Each line below should be quoted exactly, please.

• [Supplied information]
━━━━

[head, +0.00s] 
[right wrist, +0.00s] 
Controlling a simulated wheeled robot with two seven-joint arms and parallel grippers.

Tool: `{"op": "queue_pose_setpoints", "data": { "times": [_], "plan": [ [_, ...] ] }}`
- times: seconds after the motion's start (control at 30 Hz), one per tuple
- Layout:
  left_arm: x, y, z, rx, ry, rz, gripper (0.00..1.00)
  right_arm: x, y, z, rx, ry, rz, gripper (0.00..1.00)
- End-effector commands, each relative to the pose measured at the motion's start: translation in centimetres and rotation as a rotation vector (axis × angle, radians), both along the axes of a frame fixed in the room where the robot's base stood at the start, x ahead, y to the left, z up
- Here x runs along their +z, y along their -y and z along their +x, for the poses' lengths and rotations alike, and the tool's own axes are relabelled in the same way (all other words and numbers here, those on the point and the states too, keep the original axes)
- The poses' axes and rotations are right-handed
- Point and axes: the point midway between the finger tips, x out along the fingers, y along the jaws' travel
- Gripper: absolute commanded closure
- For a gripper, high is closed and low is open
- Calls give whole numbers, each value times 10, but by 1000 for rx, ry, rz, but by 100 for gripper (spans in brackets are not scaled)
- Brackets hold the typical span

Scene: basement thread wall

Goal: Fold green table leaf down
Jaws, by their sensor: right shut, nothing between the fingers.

━━━━

• [Right answer]
[head, +0.00s] 
[right wrist, +0.00s] 
Controlling a simulated wheeled robot with two seven-joint arms and parallel grippers.

Tool: `{"op": "queue_pose_setpoints", "data": { "times": [_], "plan": [ [_, ...] ] }}`
- times: seconds after the motion's start (control at 30 Hz), one per tuple
- Layout:
  left_arm: x, y, z, rx, ry, rz, gripper (0.00..1.00)
  right_arm: x, y, z, rx, ry, rz, gripper (0.00..1.00)
- End-effector commands, each relative to the pose measured at the motion's start: translation in centimetres and rotation as a rotation vector (axis × angle, radians), both along the axes of a frame fixed in the room where the robot's base stood at the start, x ahead, y to the left, z up
- Here x runs along their +z, y along their -y and z along their +x, for the poses' lengths and rotations alike, and the tool's own axes are relabelled in the same way (all other words and numbers here, those on the point and the states too, keep the original axes)
- The poses' axes and rotations are right-handed
- Point and axes: the point midway between the finger tips, x out along the fingers, y along the jaws' travel
- Gripper: absolute commanded closure
- For a gripper, high is closed and low is open
- Calls give whole numbers, each value times 10, but by 1000 for rx, ry, rz, but by 100 for gripper (spans in brackets are not scaled)
- Brackets hold the typical span

Scene: basement thread wall

Goal: Fold green table leaf down
Jaws, by their sensor: right shut, nothing between the fingers.

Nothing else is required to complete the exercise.